Predicting Take-over Time for Autonomous Driving with Real-World Data: Robust Data Augmentation, Models, and Evaluation
This work addresses the challenge of safe control transitions in autonomous vehicles for drivers, though it is incremental as it builds on existing methods with data augmentation.
The paper tackled the problem of predicting take-over time in autonomous driving by introducing a data augmentation scheme for real-world driver data, resulting in models that outperformed those trained on the initial dataset.
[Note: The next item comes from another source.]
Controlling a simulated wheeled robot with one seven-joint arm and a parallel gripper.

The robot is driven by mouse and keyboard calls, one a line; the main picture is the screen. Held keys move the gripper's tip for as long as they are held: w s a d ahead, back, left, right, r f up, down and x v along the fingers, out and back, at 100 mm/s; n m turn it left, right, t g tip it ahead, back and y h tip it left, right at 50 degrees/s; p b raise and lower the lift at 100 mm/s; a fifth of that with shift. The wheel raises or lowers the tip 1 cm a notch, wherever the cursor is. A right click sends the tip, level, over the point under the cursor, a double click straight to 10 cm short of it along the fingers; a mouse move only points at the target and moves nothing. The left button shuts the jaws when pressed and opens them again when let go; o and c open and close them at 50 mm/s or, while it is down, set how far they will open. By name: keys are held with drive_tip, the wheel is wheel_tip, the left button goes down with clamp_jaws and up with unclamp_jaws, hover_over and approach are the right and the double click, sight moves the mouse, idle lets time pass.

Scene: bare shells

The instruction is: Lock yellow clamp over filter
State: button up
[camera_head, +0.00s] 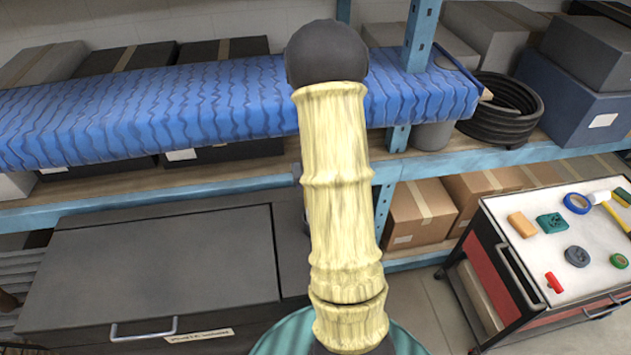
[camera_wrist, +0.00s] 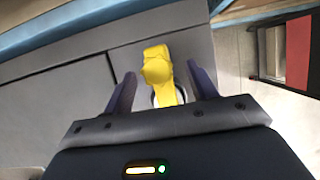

Understanding occupant-vehicle interactions by modeling control transitions is important to ensure safe approaches to passenger vehicle automation. Models which contain contextual, semantically meaningful representations of driver states can be used to determine the appropriate timing and conditions for transfer of control between driver and vehicle. However, such models rely on real-world control take-over data from drivers engaged in distracting activities, which is costly to collect. Here, we introduce a scheme for data augmentation for such a dataset. Using the augmented dataset, we develop and train take-over time (TOT) models that operate sequentially on mid and high-level features produced by computer vision algorithms operating on different driver-facing camera views, showing models trained on the augmented dataset to outperform the initial dataset. The demonstrated model features encode different aspects of the driver state, pertaining to the face, hands, foot and upper body of the driver. We perform ablative experiments on feature combinations as well as model architectures, showing that a TOT model supported by augmented data can be used to produce continuous estimates of take-over times without delay, suitable for complex real-world scenarios.